Here are a few tips to simplify your charging sessions when it’s cold outside.
Plastic adapts poorly to cold weather
It’s well known that plastic does not tolerate cold temperatures very well. To avoid damaging the charging station connector or your vehicle’s charging socket, you should do the following:
- Make sure there is no ice or snow accumulation on the connector or in the vehicle’s charging socket.
- Do not use force to withdraw the charging connector. The locking mechanism can be difficult to activate in cold temperatures.
- Make sure you firmly press the connector button to free the locking mechanism.
Slower charging speed
Important reminder: It is the electric vehicle’s charging system that manages the charging session. When it’s cold, if the battery is not warmed up and you are using a fast-charge station, the vehicle’s system will ask the charging station to limit its speed, and not the other way around.
In the winter, you will no doubt notice that the charging speed slows down. Although there are many factors at play, the temperature of the battery is a key component. A battery that has had time to warm up charges more quickly.

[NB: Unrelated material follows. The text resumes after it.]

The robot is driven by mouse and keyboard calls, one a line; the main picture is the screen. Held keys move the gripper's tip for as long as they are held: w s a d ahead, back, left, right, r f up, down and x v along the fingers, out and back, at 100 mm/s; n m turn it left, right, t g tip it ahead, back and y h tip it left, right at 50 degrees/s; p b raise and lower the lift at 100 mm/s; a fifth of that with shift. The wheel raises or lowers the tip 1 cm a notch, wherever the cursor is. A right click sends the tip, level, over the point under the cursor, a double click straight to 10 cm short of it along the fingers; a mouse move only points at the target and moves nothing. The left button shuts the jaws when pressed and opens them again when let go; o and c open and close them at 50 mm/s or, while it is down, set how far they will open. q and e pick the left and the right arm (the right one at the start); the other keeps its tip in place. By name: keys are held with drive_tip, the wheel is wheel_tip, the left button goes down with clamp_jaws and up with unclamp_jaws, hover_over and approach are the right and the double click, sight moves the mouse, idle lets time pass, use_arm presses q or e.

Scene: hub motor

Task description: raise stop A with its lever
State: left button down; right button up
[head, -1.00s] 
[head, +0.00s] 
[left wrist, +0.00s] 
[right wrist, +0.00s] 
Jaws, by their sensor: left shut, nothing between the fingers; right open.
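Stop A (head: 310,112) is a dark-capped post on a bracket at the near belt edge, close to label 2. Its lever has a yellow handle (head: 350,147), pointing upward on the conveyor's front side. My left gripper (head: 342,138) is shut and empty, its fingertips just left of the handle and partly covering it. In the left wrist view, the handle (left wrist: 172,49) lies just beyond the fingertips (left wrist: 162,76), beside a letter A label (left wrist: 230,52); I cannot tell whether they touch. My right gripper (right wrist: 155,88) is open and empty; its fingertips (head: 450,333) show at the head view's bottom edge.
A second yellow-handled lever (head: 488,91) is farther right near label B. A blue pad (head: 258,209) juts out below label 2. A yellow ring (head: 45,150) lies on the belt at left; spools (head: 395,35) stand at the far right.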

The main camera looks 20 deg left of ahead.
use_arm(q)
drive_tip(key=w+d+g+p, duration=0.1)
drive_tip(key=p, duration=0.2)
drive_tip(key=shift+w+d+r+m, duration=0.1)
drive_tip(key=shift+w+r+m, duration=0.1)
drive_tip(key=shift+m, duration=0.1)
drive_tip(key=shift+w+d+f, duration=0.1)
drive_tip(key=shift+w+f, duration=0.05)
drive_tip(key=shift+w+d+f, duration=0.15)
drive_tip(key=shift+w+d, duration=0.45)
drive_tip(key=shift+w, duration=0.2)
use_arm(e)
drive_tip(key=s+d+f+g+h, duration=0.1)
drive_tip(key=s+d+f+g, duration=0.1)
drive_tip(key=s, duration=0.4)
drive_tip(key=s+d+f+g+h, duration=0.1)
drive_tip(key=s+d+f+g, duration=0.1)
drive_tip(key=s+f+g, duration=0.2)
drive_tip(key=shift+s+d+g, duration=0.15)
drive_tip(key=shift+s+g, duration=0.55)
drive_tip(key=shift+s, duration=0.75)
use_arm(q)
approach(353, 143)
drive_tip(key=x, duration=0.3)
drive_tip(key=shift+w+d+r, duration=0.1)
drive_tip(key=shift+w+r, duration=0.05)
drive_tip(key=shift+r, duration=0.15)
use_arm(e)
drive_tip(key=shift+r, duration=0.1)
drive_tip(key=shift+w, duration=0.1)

If you’re planning on using a fast-charge station in cold weather, try to charge your vehicle once you arrive at your destination after a long trip because your vehicle’s battery will have had time to warm up. If you wait until the next day, when the car and the battery are both cold, the charging session will take longer or you will start the day with a significantly reduced range. You can also choose to charge your vehicle during the night using a 240-V charging station. This will ensure that your vehicle is fully charged prior to your departure.